I stumbled upon the Google Sheets document with more than 700 companies hiring remote workers and opened every link searching for a job. In this blog post, you can read my observations and suggestions about the Careers page and job listings.

Careers page

When I look for a job, I prefer to find a link to the Careers page in the main navigation or the footer. Don’t put it in the dropdown, so I cannot see it highlighted when I use the CMD + F to search for it. I don’t want to waste time inspecting the source code to find the link. If you cannot put it in the main navigation for whatever reason, just drop it in the footer. Actually, I prefer the footer over the main navigation, especially if it is listed under the “About” or “Company” section.

Another thing that bothers me is the untypical wording. Use usual words like Careers, Jobs, Hiring, or Join us. Why use the term vacancies? Or “Become a [insert a made-up name for company employees]”? No, don’t get smart with me on that, or you might miss my application.

If you ask me, everyone should use the word “careers”. There are some non-English sites in this exhausting list, and I managed to find the Careers page on them. Do you know why? Because the word “careers” sounds similar in most languages. Germans say “karriere,” French “carrières,” Spaniards “carreras,” Polish “kariery,” and even Turks say “kariyer.” I could have translated the page, but who has time for that?

So, what happens when there is no Careers link on the homepage? Well, then you put your detective glasses on and start digging. Start with the About us page. Sometimes you can find the link there. If not, try the Company page. Didn’t find the link? Search for the Contact page. Still no luck? Then you have only one chance - the Team page. This is where I usually give up. When I spend more than two minutes trying to find the Careers page, I’m out.

Back to the Careers link. Did you ever see that little thing, that label, saying “We’re hiring” (or something that simple) next to the Careers link? That’s my favorite. Especially if it is accurate and the company actually has open job positions.

Screenshot of a website footer with “We're hiring” label next to the Careers link.

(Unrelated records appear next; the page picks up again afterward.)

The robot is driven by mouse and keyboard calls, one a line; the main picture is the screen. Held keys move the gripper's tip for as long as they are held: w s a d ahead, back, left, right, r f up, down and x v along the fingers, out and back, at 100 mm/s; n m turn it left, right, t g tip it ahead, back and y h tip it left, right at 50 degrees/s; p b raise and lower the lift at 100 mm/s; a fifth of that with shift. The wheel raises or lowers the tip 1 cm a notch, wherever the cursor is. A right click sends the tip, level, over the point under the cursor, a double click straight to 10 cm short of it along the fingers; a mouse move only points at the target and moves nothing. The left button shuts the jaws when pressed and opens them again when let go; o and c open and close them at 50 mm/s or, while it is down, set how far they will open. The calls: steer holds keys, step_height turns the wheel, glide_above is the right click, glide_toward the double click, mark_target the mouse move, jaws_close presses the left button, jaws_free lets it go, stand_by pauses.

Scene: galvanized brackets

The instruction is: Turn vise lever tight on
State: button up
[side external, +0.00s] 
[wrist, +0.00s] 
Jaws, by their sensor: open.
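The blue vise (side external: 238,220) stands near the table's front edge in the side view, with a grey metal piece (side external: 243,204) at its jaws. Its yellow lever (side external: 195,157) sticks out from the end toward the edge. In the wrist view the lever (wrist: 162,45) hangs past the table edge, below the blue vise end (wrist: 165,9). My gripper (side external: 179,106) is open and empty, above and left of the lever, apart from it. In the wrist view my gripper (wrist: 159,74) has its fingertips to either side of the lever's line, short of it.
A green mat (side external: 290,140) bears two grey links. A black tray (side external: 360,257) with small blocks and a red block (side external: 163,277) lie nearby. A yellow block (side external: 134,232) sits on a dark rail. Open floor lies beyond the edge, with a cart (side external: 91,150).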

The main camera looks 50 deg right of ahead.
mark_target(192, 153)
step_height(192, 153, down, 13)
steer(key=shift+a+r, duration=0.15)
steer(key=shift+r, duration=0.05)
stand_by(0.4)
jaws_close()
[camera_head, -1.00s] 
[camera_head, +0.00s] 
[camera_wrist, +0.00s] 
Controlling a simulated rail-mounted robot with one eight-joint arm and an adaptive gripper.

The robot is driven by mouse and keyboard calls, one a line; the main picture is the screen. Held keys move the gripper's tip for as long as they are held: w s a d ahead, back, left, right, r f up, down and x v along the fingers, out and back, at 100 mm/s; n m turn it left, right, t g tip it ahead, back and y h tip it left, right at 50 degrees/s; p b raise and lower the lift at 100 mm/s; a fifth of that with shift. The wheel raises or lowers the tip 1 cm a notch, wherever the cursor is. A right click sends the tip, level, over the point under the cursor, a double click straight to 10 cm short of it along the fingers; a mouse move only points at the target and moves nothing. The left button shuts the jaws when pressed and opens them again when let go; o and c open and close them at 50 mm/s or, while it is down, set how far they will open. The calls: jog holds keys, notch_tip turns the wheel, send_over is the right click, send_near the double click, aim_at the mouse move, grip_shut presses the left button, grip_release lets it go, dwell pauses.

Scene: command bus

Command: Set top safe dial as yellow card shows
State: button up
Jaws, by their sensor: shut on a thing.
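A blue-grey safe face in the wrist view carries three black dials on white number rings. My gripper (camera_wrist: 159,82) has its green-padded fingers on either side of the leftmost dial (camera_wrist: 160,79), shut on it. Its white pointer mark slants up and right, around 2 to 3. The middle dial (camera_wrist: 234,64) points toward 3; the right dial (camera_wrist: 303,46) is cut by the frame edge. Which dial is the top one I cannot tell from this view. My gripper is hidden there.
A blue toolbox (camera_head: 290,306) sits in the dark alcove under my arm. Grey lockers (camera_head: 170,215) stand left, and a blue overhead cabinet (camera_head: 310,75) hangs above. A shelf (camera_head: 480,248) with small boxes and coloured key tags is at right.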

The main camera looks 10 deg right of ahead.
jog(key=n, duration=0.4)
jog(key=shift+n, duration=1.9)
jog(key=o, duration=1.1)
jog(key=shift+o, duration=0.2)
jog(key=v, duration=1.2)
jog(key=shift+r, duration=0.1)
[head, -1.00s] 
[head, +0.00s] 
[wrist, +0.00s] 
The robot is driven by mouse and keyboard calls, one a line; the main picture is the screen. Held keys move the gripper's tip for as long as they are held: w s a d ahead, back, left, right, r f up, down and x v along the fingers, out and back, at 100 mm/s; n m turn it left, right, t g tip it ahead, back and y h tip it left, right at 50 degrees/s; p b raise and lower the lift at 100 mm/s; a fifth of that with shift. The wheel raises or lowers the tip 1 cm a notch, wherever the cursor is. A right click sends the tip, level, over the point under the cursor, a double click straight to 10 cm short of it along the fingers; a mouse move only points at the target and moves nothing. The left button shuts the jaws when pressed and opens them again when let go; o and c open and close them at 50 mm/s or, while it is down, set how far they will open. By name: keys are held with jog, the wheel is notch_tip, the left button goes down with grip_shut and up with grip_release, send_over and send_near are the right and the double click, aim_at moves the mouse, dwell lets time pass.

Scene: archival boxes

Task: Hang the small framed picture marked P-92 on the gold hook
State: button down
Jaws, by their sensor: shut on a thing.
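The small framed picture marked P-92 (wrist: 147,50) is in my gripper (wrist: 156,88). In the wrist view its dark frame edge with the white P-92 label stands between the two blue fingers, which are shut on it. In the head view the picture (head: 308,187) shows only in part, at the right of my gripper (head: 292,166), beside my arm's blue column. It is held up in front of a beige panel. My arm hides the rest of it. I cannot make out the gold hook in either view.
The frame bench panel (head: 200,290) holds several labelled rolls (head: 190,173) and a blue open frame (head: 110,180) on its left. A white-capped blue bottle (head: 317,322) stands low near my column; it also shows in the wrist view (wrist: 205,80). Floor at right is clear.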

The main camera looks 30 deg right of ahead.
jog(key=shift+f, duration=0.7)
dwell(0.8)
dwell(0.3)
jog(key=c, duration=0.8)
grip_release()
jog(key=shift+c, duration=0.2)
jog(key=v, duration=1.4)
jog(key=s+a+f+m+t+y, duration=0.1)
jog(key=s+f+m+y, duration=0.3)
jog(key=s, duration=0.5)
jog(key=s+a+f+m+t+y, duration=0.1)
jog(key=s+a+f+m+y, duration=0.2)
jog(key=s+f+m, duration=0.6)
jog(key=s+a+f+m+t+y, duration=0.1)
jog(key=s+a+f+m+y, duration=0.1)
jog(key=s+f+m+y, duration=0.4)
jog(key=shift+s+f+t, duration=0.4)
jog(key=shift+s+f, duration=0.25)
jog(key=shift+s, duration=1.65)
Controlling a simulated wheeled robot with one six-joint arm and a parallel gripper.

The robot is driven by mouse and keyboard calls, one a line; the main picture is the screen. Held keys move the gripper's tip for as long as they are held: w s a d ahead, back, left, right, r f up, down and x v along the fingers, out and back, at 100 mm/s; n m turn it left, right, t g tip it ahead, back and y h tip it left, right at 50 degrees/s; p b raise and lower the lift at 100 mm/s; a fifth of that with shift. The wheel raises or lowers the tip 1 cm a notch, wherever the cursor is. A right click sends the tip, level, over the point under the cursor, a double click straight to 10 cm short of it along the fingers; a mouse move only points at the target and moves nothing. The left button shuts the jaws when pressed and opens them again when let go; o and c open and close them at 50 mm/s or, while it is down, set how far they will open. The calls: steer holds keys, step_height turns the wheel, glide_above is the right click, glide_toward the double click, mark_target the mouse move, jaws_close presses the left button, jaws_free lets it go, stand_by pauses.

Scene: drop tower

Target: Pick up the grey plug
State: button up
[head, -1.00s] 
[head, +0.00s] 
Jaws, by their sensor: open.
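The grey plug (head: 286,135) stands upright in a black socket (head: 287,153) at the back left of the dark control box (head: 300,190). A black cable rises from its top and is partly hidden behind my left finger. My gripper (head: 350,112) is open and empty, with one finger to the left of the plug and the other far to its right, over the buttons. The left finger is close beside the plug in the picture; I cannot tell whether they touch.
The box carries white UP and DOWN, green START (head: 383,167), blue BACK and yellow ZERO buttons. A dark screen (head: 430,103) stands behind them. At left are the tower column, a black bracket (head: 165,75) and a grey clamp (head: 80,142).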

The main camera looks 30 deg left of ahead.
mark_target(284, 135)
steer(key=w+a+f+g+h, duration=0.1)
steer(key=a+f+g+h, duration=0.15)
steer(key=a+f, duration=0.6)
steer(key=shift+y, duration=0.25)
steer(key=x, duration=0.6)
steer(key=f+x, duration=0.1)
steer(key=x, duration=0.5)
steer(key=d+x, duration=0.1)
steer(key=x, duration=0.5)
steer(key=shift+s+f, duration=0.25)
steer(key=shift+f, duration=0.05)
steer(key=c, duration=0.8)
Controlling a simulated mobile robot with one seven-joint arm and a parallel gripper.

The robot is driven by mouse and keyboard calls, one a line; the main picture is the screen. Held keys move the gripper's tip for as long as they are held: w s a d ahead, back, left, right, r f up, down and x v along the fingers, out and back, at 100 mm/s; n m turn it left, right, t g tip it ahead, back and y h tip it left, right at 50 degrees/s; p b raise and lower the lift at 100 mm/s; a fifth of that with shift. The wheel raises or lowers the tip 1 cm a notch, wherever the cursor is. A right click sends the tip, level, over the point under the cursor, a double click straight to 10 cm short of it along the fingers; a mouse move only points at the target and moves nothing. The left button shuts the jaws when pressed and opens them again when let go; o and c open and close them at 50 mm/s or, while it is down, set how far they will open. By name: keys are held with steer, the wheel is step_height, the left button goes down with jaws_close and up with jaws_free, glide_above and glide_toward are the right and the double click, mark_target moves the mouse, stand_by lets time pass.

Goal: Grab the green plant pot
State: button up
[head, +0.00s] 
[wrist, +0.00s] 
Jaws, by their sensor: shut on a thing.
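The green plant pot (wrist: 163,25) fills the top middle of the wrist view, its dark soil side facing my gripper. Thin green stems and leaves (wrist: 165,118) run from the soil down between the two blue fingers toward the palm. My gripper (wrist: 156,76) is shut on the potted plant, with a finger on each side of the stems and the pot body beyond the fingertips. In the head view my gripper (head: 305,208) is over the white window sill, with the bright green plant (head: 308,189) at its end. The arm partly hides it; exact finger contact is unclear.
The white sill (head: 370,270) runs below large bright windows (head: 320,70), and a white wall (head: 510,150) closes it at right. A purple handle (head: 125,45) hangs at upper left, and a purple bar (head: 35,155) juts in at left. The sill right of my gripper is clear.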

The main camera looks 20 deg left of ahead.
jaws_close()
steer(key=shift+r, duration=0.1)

Now I’m on the Careers page. The first thing I want to see is open positions. Common practice are you see a button saying ”See open positions” or something similar at the top of the page, and when you click the button, one of the two things usually happens:

  • the page gets scrolled to the part where you see open positions, or
  • another page is opened in a new tab (usually a website specialized for hiring with a list of positions).
Screenshot of a website button saying “View job openings”.

I prefer the first option. I don’t even mind if you embed the list of positions on the Careers page. Just show me the list as soon as possible. And another option is fine. It is acceptable to me to have another browser tab. I am not that nitpicky.

Finally, you should see some open positions. But our world is far from ideal, so you might not see the links. Instead, you may find a statement that says there are no positions at the moment. That is all good only if that little label saying “We’re hiring” is not there. If it is, you just made me say some naughty words.

Screenshot of a website with “No open roles” statement.

Sometimes instead of a statement, there is a form to get either notified about or apply for future roles. I don’t know if filling out the last one works, but I hope it does. Also, it would be great to see the list of all roles the company might need in the future. Or at least list some expired or filled positions just to make it more clear what type of positions are in need with this company.

If you are not hiring, I have a few suggestions for you:

  • lose the “We’re hiring” label,
  • disable the “See open positions” button,
  • if you’re accepting open applications, replace the “See open positions” button with the “Apply for future roles” button, and
  • add a paragraph saying ”We’re not hiring” as higher as possible on the Careers page.

Regarding other information on the Careers page, like the company mission, values, and culture, these are only important information if I find the open position first. So, show me the available positions first, then display all the other information.

Job listing

What does the perfect position listing look like? First, make sure the link is valid, and second, ensure the job hasn’t expired. I’ve found a few expired and/or broken links and job posts over a year old. If you have an ongoing need for some position, make it say so, and leave the date out. Next, the title of the role should be specific. Bonus points if the leading technology is mentioned. Don’t forget to add location and, more importantly, clarify if it is a remote-friendly position. And don’t write remote, and then make it remote only in a specific country. List that country. Ultimately, add salary range, if possible. I love to see the expected salary for the position.

Here’s what I imagine the perfect job link looks like:

Frontend developer (React) - 100% (Worldwide)

$80 000 - 100 000

I don’t think that is too demanding. Yet, I didn’t see this kind of job listing on more than ten websites.

I have just one final thing: the confirmation email. It is lovely to get the email saying the application was successful. If that email mentiones the usual period for replying, that is even lovelier.

So there you have it, these are the things I noticed while searching for a job and browsing more than 700 sites. Happy hunt, seekers!